Fine's presence is more overt in Elizabeth Lurie's "A Garden Romance," a sequence of theatrical actions built with a dance momentum. Fine is the groom to Ann DiFruscia's bride, and the imaginative scaffolding of theri romance turns on an old-fashioned stand-up bathtub. It sounds gimmicky, but is not; on the contrary, it is the sort of fantasy dance best sustains.

DiFruscia offered a more everyday sort of fantasy, "3 Distances and 12 Words (Part II)," for dancers, vido and film. I'm not sure what effect the media contribute to the work. The video sets hardly command one's attention, and the taped narrative leaves a vague impression beside the vividness of the dance action. (Words with dance are curious--the way words make sense springs from a rhythm so different from the logic of dance that they pass by like soap-opera dialogue, which probably is half their purpose.) In the second section, with the projection equipment shut off, the three dancers begin to emerge as distinct personalities: Connie Chin flirts with a fold-up chair, Tom Krusinky with a push skooter, and Lise Newcomer with her own silk dressing gown.

A different side of Newcomer comes out in Nina Weiner's "Eliza's Rhythm." Following the easy jazz shuffles of Sally Greenhouse, Christie Blazo and Elizabeth S-Wilderson--all looking superbly professional in Weiner's choreography--Newcomer's solo section hits the floor on the downbeat whereas the others soar with the upbeat. This sort of subtle difference in expression is possible only when dancers have technique to throw away.

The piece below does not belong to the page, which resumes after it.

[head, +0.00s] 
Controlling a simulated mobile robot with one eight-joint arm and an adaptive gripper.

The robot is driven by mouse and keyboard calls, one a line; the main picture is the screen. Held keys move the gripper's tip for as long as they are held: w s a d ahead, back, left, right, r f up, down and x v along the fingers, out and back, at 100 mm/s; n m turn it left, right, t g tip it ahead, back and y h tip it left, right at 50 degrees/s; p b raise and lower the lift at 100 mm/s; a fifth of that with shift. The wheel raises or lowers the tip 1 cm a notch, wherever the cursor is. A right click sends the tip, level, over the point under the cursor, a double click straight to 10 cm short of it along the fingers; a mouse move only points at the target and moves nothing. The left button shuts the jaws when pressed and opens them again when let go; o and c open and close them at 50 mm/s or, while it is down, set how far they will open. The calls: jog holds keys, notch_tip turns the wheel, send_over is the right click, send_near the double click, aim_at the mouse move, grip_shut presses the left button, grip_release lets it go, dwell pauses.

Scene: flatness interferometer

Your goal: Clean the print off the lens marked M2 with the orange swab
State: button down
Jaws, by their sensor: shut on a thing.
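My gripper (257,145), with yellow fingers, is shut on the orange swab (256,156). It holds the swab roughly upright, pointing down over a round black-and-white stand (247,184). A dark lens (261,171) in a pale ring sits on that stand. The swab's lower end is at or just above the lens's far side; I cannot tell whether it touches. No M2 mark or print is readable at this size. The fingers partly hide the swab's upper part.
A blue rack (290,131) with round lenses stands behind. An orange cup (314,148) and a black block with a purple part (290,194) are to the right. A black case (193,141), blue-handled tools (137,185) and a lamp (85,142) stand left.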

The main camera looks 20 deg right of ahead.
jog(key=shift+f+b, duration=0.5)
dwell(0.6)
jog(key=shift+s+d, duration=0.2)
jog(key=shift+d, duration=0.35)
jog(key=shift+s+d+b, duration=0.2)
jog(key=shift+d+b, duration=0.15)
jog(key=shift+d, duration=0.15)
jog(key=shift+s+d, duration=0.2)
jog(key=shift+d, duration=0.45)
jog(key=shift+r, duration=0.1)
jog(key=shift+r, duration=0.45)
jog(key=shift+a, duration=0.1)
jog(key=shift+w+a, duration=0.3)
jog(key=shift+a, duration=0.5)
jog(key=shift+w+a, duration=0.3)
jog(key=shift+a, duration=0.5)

The performance was of high quality, an impressive effort carried through by a handful of students. I don't know who is responsible, or whom to congratulate: Elizabeth S-Wilderson and Martha Urann, choreographers of yet another piece, Lise Newcomer; artistic director Claire Mallardi; or the dancers from outside the undergraduate community. Then again, the energy of performance isn't something any one individual creates.